Accompanying the Magento 1 webshop, the customer had a Wordpress site running for all blog content. Unifying the blog content with other site content was a big wish from the clients’ content team. So we were in the market for a content management system that allowed us to:

  • Flexibly create content types (such as blogs, landing pages, faqs, etc)
  • Have granular control over users and permissions
  • Preview content in the actual design
  • See the history of changes in content (versioning)
  • Manage every content item in multiple languages
  • Fetch all the content through a REST (or GraphQL) endpoint

These requirements boiled the list down to a few systems;

  • Contentful
  • Cockpit
  • Butter CMS
  • Prismic.io
  • DatoCMS

We had several calls with each of these and reviewed their demos thoroughly with the client’s content team to see which system best suited our requirements and preferences. We eventually decided to go with Prismic.io.

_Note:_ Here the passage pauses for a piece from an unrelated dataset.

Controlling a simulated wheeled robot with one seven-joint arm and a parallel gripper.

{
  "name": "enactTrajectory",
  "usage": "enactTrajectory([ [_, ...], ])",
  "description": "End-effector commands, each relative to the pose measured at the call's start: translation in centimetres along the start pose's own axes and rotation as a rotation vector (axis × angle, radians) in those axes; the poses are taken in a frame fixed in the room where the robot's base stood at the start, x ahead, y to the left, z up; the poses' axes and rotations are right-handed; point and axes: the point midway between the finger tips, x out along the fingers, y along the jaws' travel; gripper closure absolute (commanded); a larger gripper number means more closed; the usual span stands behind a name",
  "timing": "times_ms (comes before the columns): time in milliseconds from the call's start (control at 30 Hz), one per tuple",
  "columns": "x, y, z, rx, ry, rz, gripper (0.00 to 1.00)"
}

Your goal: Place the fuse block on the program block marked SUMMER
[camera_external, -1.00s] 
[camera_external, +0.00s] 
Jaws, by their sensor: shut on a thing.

Unfortunately, there was no Magento 2 extension available to connect Prismic with Magento 2 to create a seamless experience for the content team. Since we were (and still are!) so enthousiastic about Prismic, we decided to write the extension ourselves. We also open sourced it - you can find it on our Github repo elgentos/magento2-prismicio.

Product designers & uploaders

The core of the sales process for Dutchlabelshop is the obviously the product. Dutchlabelshop has some labels in stock, like the Made in labels. The rest of the products you have to design yourself with what we call configurators. We can separate the configurators in two categories, an uploader - were you upload an image and create the label from there, and a designer - where you design a label from some preset options that are provided. We learned a lot from these types in the Magento 1 project. The first thing is that we don’t want server-side rendering for generating the label previews. The main reason here is that server-side rendering is too slow, first and foremost because of the network latency. A client-side rendering approach gives the customer instant results when changes are made using the configurator. With client-side rendering, we don’t have to think about possible scaling issues as we would have when we would use server-side rendering. We chose React to build the configurators. For the preview we chose Fabric.js as an extra object model on top of the HTML canvas element.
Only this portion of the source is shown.